**Task instructions:** Say how many lines contain the word "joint" and give no other text.

===

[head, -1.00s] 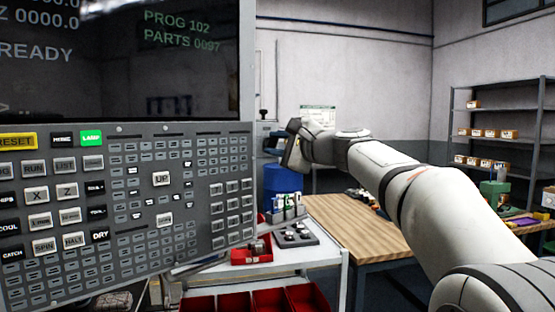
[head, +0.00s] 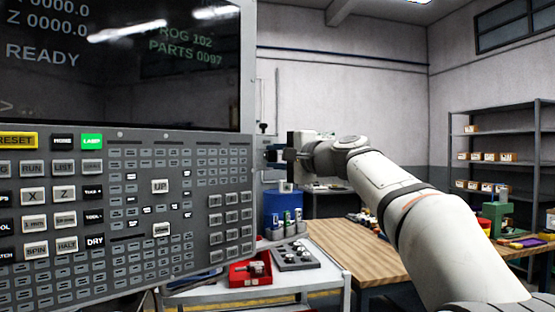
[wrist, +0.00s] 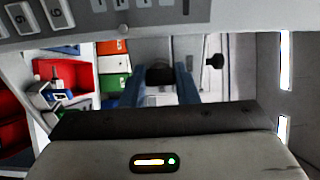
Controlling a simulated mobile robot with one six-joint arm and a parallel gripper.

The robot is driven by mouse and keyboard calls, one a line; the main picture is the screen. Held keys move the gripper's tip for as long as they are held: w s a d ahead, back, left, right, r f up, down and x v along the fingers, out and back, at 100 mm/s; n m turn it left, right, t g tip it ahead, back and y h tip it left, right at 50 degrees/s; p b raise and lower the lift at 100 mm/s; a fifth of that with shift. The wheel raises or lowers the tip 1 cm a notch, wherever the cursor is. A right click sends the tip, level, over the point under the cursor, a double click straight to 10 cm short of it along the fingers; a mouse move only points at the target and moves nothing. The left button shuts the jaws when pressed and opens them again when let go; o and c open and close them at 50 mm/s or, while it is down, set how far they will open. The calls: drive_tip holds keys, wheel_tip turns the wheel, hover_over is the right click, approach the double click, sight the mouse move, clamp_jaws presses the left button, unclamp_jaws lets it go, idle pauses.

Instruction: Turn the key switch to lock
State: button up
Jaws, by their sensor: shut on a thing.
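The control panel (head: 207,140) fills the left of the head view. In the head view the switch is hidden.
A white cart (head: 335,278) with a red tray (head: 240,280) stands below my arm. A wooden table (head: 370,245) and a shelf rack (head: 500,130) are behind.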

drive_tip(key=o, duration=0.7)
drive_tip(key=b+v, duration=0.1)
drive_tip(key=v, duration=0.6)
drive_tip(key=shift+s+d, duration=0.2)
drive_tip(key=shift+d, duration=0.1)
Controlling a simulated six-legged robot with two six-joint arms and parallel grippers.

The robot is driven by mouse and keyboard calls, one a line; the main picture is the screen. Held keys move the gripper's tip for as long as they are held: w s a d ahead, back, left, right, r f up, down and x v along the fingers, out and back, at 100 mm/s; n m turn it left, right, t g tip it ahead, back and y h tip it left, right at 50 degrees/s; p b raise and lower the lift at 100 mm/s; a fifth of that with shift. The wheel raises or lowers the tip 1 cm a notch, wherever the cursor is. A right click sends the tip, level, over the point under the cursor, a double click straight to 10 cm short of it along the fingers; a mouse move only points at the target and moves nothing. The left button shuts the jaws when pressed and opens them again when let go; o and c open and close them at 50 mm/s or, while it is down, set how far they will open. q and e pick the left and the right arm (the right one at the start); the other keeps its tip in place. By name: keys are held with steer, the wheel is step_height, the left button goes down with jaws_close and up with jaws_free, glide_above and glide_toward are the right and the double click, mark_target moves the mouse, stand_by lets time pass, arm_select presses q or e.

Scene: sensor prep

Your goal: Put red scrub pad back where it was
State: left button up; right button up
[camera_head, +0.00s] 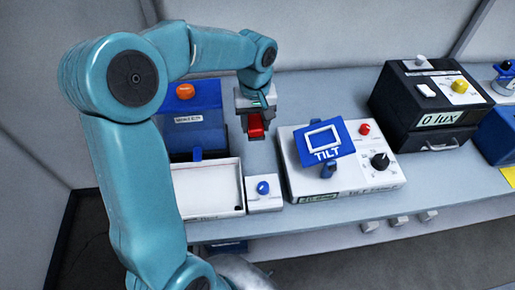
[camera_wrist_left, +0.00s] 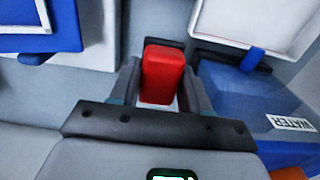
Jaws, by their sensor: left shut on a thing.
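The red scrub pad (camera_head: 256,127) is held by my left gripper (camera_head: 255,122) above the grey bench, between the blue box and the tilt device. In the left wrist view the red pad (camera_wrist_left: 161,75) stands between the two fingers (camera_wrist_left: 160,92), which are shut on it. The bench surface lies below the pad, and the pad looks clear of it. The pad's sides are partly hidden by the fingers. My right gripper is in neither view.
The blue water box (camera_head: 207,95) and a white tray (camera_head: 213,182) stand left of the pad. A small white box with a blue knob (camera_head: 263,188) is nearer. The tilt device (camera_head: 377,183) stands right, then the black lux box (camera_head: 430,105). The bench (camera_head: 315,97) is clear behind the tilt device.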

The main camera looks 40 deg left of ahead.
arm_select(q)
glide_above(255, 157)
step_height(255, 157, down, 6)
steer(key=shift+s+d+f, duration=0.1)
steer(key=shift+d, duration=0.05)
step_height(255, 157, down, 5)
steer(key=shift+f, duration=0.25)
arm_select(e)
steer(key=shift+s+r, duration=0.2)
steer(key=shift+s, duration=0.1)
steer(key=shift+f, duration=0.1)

===

**Solved exercise:** 2